Proud owner of a Wood-Mizer 2017 LT28G19


south central Wisconsin
It may be that my sole purpose in life is simply to serve as a warning to others

Don P

Figuring out the building more as we go... What I was calling the rewind room because it was off center, was the projection booth and rewind room. That end was built as a fire protected room for all the film related stuff. Above the 2nd story slab floor were vents through the roof for the carbon arc projectors. A friend dropped by that was a projectionist down in Taylorsville for awhile. He said they had one John Wayne film that was so spliced before they could finally retire it that the Duke was popping into and out of scenes like magic  ffcheesy.

We also exposed the 16" deep steel roof beams and have found their supports.

We wanted to lower that floor as much as possible and needed to find the steel and suports under it. We failed with the jackhammer, rented a saw, and from the dump tickets we were making ~250 lb blocks. Down the stairs on a hand truck, none went through a wall ffcheesy . Out to the dump trailer by the sidewalk and both of us sliding/flopping them in.

We are on Main St, so not too hidden. Several contractors said they drove by when we were sawing and the cloud was rolling out the windows, they weren't about to stop but were curious enough to stop by later to see what we had gotten into. It took 3 respirator filter changes and I need to pick up more, yuk! My wallet and keys got washed in one episode of strip on the porch before entering at home  ffcheesy .The slab had been poured over wire with waxed cardboard woven in as the "pan". The full dimension hemlock 2x10's had hatchet chamfered edges to allow the wire to "roll" over them without hard corners.

This is where we left it yesterday, the joists are removed and I'm a couple of feet lower and over the ceiling of the shop below.

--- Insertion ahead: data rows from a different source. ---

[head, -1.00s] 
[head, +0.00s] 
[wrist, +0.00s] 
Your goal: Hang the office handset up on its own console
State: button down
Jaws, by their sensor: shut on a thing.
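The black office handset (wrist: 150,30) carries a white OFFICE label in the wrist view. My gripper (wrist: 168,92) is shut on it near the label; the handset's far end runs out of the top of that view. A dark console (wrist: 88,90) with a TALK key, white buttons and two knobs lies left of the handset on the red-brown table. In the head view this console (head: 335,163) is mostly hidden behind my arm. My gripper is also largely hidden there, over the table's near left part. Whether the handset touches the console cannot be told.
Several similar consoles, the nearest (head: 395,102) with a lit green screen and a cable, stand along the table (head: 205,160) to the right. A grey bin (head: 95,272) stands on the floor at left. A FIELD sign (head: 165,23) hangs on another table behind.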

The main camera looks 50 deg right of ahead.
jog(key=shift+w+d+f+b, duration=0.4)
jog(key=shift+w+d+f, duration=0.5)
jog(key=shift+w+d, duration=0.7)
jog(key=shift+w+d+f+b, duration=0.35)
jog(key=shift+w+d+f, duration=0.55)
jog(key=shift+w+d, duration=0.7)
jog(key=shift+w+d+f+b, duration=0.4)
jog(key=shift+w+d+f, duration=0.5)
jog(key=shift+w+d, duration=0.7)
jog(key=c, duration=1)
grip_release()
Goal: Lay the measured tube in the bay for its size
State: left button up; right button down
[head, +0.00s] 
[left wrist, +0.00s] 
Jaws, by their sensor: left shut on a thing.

Its' steel beam is carrying the ceiling and will carry the new, lower, floor. Notice the first generation 16"x48" "drywall", plaster backing with key holes.

I had removed most of the sloped balcony framing and cleaned that ceiling before leaving yesterday. That looked to have more white pine mixed with hemlock. The concrete had what looked like dolomite pea gravel. We are on granite. I think it, or at least the aggregate, came from Wytheville to our north. Still lots of destruction to go. I had meant to just consult on this one but it has become pretty difficult for the young guys to get a commercial license, so they aren't getting them. Not good, there are tons of small town commercial buildings out there and us grandfathers are aging out.


Fascinating stuff, thanks for sharing!
I did a stint working fire sprinklers... you wouldn't believe the age of some pipe. If it'll hold pressure, it's useable. We tested our systems with air @120PSI, had to hold for 24 hours. If the pipe passed, you were good.
I have a few pieces from Vevor... got what I paid for, no complaints here.


really enjoying seeing your work. i enjoy working in older building at times. i get to see how it was all put together and figure out how to bring it up to snuff for today. its funny you mentioned vevor. i recently bought one of their concrete saws for a job and it has worked very well. and i got it for a little more than a rental would have cost me. i looked like a ghost when i was done and i think it took 2 days to wash all the dust out of my ears.